**EXERCISE REQUIREMENTS**
Copy everything in the listing below word for word, apart from any images.
====== DATA SEGMENT ======
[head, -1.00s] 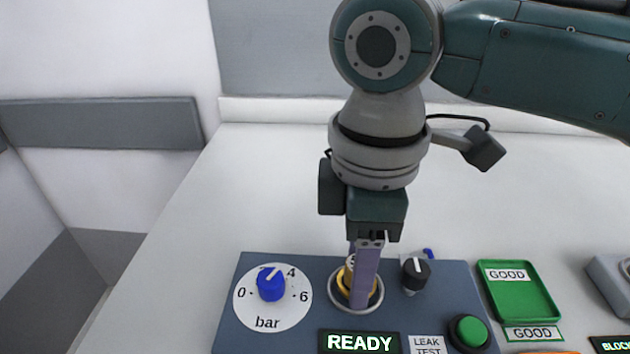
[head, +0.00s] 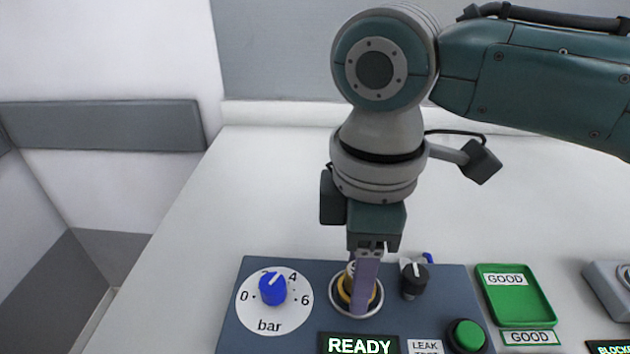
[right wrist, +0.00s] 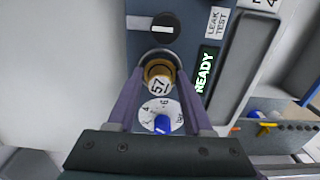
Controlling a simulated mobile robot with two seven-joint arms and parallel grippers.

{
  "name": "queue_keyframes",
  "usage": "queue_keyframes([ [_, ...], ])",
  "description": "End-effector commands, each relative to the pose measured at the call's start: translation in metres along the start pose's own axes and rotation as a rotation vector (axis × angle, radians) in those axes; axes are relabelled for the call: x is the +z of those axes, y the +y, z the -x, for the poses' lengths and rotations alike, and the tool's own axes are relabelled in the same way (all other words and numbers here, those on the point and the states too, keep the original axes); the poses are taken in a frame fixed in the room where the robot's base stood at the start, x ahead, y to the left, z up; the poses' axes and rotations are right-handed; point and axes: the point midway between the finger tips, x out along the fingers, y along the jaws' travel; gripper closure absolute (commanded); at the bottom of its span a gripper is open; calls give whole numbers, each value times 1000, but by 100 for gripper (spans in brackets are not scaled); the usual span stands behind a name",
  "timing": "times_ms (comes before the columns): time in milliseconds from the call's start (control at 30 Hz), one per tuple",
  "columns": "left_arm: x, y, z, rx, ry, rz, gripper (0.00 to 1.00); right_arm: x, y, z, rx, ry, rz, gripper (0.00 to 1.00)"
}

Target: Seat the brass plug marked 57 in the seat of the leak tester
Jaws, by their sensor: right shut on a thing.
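The brass plug marked 57 (right wrist: 156,86) has a white numbered end and a gold body. In the head view the plug (head: 344,288) is partly hidden behind a finger. My right gripper (head: 361,300) is shut on it, with a purple finger on each side; the right wrist view also shows this gripper (right wrist: 159,88). The plug is over or in the leak tester's seat, a round silver-rimmed socket (head: 378,303). I cannot tell how deep it sits. The leak tester (head: 236,325) is a dark blue panel. My left gripper is not in view.
The panel carries a blue bar dial knob (head: 272,288), a black knob (head: 414,279) close right of the seat, a green button (head: 467,336) and a lit READY sign (head: 358,345). A green GOOD tray (head: 516,295) lies to the right. The white bench behind is clear.

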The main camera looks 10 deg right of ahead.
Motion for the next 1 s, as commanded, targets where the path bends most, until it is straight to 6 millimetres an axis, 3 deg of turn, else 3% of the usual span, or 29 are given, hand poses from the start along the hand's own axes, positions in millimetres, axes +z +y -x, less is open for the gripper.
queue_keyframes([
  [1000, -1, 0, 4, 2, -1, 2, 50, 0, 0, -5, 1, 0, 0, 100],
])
======
**THE RESPONSE**
[head, -1.00s] 
[head, +0.00s] 
[right wrist, +0.00s] 
Controlling a simulated mobile robot with two seven-joint arms and parallel grippers.

{
  "name": "queue_keyframes",
  "usage": "queue_keyframes([ [_, ...], ])",
  "description": "End-effector commands, each relative to the pose measured at the call's start: translation in metres along the start pose's own axes and rotation as a rotation vector (axis × angle, radians) in those axes; axes are relabelled for the call: x is the +z of those axes, y the +y, z the -x, for the poses' lengths and rotations alike, and the tool's own axes are relabelled in the same way (all other words and numbers here, those on the point and the states too, keep the original axes); the poses are taken in a frame fixed in the room where the robot's base stood at the start, x ahead, y to the left, z up; the poses' axes and rotations are right-handed; point and axes: the point midway between the finger tips, x out along the fingers, y along the jaws' travel; gripper closure absolute (commanded); at the bottom of its span a gripper is open; calls give whole numbers, each value times 1000, but by 100 for gripper (spans in brackets are not scaled); the usual span stands behind a name",
  "timing": "times_ms (comes before the columns): time in milliseconds from the call's start (control at 30 Hz), one per tuple",
  "columns": "left_arm: x, y, z, rx, ry, rz, gripper (0.00 to 1.00); right_arm: x, y, z, rx, ry, rz, gripper (0.00 to 1.00)"
}

Target: Seat the brass plug marked 57 in the seat of the leak tester
Jaws, by their sensor: right shut on a thing.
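The brass plug marked 57 (right wrist: 156,86) has a white numbered end and a gold body. In the head view the plug (head: 344,288) is partly hidden behind a finger. My right gripper (head: 361,300) is shut on it, with a purple finger on each side; the right wrist view also shows this gripper (right wrist: 159,88). The plug is over or in the leak tester's seat, a round silver-rimmed socket (head: 378,303). I cannot tell how deep it sits. The leak tester (head: 236,325) is a dark blue panel. My left gripper is not in view.
The panel carries a blue bar dial knob (head: 272,288), a black knob (head: 414,279) close right of the seat, a green button (head: 467,336) and a lit READY sign (head: 358,345). A green GOOD tray (head: 516,295) lies to the right. The white bench behind is clear.

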The main camera looks 10 deg right of ahead.
Motion for the next 1 s, as commanded, targets where the path bends most, until it is straight to 6 millimetres an axis, 3 deg of turn, else 3% of the usual span, or 29 are given, hand poses from the start along the hand's own axes, positions in millimetres, axes +z +y -x, less is open for the gripper.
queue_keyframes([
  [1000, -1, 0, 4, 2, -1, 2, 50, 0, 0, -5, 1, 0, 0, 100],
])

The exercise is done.